Jeszcze niedawno Szymon Hołownia bardzo sceptycznie odnosił się do marszu Donalda Tuska, dając do zrozumienia, że przedstawiciele Polski 2050 nie wezmą w nim udziału. Szansę na zmianę narracji zobaczył w podpisaniu przez prezydenta ustawy o komisji ds. rosyjskich wpływów. Po jej podpisaniu oświadczył, że struktury jego partii jednak zaangażują się w wydarzenie. Tak się też stało. Wspólnie z Władysławem Kosiniakiem-Kamyszem, Szymon Hołownia pojawił się na marszu, ale politycy nie zabrali głosu. Teraz w rozmowie z PAP Hołownia zdradził, że dostali od Donalda Tuska potwierdzenie, że obaj mają przemawiać.

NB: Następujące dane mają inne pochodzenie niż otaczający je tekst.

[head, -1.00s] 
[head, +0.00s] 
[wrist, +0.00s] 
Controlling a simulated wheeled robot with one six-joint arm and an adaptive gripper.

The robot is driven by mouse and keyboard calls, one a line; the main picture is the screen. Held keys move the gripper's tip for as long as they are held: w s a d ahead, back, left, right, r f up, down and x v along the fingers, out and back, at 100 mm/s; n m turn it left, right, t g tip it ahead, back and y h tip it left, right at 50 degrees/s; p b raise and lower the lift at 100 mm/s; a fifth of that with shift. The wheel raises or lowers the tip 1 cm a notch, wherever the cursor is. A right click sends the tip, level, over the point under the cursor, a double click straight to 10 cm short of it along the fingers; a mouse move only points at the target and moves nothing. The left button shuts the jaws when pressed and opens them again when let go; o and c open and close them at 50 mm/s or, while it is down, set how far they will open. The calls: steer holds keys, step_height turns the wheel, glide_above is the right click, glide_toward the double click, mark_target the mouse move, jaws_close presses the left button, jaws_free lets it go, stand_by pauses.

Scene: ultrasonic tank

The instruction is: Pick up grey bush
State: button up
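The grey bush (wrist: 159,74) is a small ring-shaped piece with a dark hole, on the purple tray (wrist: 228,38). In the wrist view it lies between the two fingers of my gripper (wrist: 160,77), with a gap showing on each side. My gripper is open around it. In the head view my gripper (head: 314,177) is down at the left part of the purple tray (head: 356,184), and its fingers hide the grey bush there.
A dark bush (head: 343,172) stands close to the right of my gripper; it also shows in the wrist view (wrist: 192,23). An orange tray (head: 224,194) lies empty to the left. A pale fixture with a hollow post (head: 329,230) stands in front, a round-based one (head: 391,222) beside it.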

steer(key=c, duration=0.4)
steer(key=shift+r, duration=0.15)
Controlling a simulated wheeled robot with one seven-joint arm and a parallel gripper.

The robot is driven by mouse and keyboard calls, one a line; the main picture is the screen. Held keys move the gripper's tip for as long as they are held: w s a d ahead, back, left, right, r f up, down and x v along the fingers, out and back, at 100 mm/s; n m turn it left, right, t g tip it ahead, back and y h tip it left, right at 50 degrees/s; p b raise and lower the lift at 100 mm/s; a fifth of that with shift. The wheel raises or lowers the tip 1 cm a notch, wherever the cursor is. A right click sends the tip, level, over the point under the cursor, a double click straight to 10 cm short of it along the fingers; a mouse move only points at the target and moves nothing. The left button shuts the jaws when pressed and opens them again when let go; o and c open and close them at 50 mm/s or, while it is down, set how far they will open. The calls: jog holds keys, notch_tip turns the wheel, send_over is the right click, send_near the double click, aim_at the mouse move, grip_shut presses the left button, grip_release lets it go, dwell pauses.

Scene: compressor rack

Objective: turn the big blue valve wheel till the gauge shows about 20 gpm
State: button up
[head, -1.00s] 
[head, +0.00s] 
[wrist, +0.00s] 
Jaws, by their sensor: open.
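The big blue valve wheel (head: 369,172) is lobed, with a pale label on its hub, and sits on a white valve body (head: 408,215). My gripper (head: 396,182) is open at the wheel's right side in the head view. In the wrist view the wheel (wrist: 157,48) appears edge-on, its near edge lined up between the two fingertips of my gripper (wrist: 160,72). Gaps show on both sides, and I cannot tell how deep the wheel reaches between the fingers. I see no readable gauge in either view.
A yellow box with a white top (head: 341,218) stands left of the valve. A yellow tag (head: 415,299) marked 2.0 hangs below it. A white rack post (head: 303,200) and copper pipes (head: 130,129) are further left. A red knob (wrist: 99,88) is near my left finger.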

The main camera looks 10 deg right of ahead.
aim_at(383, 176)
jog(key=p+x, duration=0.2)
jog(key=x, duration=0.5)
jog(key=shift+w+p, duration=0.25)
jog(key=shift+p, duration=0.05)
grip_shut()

- „Po czym nasze sztaby skontaktowały się ze sobą, bo to było naprawdę potężne logistyczne przedsięwzięcie. Ustaliliśmy, że jak już to wszystko się uformuje będziemy przebijać się w tamtą stronę. Na scenę nie zdążyliśmy dojść, tym bardziej, że tam już ludzie krzyczeli, żeby iść. Prezydent Lech Wałęsa nawet dostał rykoszetem, ludzie już byli zmęczeni. Próbowaliśmy się przebić do tego autobusu, ale się nie przebiliśmy”

- powiedział.

- „Byliśmy umówieni, że będziemy przemawiać. Natomiast pokonała nas najpiękniejsza rzecz w demokracji, tzn. mnóstwo fajnych, rozentuzjazmowanych ludzi. Nie żałuję, że nie przemawialiśmy. Uważam, że to jest taki dzień, taki marsz, że to powinno być o ludziach a nie o politykach. Politycy mają cały rok na gadanie. A tutaj najważniejsze było to, co mają do powiedzenia, do pokazania ludzie. Więc, czy żałuję? Nie, absolutnie nie, uważam, że dobrze się stało, że było o te dwa przemówienia mniej, i że ludzie mieli dla siebie więcej miejsca. To było ich święto”

- dodał.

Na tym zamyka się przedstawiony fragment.